Omit all pictures and transcribe only the lines in the entries below that run from the line with "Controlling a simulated" through the line with "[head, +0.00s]".

-------------------------

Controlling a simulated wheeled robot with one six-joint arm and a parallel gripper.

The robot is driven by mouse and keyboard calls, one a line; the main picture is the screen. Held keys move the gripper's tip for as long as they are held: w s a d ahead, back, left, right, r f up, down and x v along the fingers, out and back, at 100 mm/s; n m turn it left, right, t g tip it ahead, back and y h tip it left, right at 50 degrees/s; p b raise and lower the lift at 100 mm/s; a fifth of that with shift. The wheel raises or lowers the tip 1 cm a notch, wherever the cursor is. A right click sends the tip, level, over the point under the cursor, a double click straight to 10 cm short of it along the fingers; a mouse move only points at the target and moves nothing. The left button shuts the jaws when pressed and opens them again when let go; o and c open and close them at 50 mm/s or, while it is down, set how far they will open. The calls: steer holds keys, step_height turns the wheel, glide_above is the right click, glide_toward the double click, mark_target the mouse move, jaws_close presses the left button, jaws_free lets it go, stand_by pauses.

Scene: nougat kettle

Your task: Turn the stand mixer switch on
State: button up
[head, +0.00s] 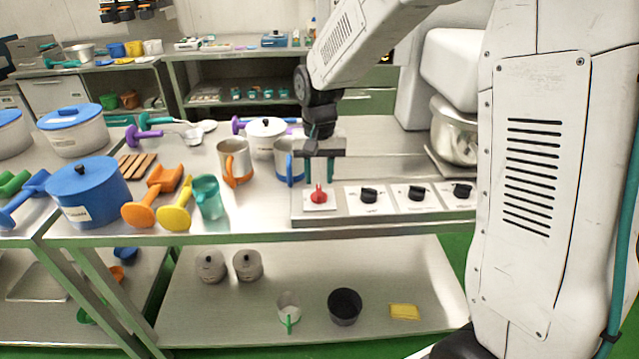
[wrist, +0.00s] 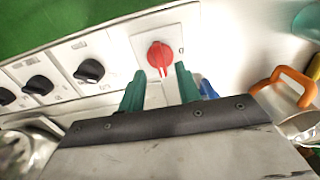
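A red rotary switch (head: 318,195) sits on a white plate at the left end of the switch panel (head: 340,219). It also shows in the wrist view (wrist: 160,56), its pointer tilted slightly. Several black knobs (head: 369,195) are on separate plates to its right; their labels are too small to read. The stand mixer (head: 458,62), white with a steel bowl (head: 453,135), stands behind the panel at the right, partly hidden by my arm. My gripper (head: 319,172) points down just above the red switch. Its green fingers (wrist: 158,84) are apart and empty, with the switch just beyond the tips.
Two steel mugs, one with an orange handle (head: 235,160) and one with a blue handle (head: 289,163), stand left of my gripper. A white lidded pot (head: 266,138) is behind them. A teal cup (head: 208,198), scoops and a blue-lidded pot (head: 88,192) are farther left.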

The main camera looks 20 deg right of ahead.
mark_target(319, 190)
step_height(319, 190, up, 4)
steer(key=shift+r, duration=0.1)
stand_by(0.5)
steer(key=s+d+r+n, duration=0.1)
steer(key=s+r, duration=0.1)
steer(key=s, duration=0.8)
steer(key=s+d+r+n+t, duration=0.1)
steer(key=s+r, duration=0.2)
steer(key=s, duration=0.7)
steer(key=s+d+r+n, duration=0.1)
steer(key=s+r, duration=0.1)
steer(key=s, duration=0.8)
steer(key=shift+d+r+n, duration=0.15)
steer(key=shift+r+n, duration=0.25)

-------------------------

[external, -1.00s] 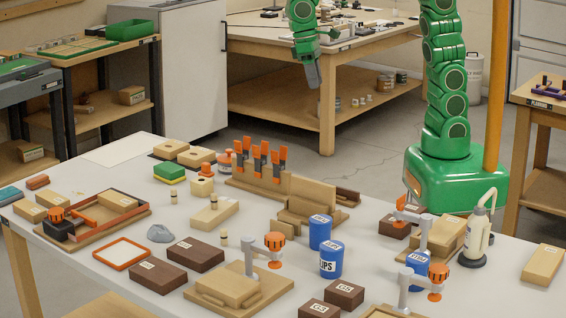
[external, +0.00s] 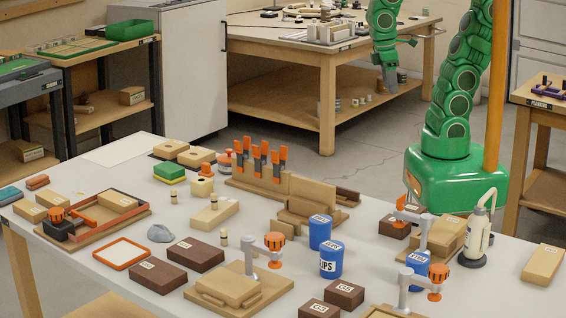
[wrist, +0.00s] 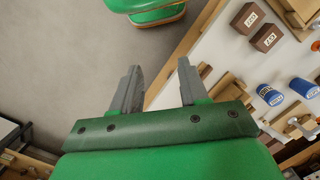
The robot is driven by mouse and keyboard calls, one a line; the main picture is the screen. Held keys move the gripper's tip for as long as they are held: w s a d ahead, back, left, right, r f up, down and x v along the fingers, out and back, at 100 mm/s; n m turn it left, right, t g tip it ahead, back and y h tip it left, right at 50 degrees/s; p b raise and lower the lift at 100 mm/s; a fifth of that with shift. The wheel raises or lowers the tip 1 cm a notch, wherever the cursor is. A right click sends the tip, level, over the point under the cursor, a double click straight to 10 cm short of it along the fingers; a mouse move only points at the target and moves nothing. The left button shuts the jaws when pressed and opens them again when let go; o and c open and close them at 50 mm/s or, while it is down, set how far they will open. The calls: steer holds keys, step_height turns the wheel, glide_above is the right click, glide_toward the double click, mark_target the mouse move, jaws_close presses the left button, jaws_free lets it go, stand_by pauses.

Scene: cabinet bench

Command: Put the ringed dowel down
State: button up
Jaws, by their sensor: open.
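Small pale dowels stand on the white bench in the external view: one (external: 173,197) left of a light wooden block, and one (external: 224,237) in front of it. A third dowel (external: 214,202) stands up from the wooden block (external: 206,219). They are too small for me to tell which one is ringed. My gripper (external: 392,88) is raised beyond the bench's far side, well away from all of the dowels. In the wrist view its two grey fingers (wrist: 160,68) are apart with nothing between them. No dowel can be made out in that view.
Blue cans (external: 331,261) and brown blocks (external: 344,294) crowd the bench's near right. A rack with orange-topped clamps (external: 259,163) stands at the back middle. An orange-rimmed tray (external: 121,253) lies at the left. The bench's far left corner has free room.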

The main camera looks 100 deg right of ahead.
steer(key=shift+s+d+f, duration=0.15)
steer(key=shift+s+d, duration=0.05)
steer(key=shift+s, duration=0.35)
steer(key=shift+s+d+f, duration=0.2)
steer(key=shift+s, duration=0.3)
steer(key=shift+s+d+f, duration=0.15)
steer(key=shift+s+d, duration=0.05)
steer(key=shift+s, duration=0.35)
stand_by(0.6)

-------------------------

▶ Written response:
Controlling a simulated wheeled robot with one six-joint arm and a parallel gripper.

The robot is driven by mouse and keyboard calls, one a line; the main picture is the screen. Held keys move the gripper's tip for as long as they are held: w s a d ahead, back, left, right, r f up, down and x v along the fingers, out and back, at 100 mm/s; n m turn it left, right, t g tip it ahead, back and y h tip it left, right at 50 degrees/s; p b raise and lower the lift at 100 mm/s; a fifth of that with shift. The wheel raises or lowers the tip 1 cm a notch, wherever the cursor is. A right click sends the tip, level, over the point under the cursor, a double click straight to 10 cm short of it along the fingers; a mouse move only points at the target and moves nothing. The left button shuts the jaws when pressed and opens them again when let go; o and c open and close them at 50 mm/s or, while it is down, set how far they will open. The calls: steer holds keys, step_height turns the wheel, glide_above is the right click, glide_toward the double click, mark_target the mouse move, jaws_close presses the left button, jaws_free lets it go, stand_by pauses.

Scene: nougat kettle

Your task: Turn the stand mixer switch on
State: button up
[head, +0.00s] 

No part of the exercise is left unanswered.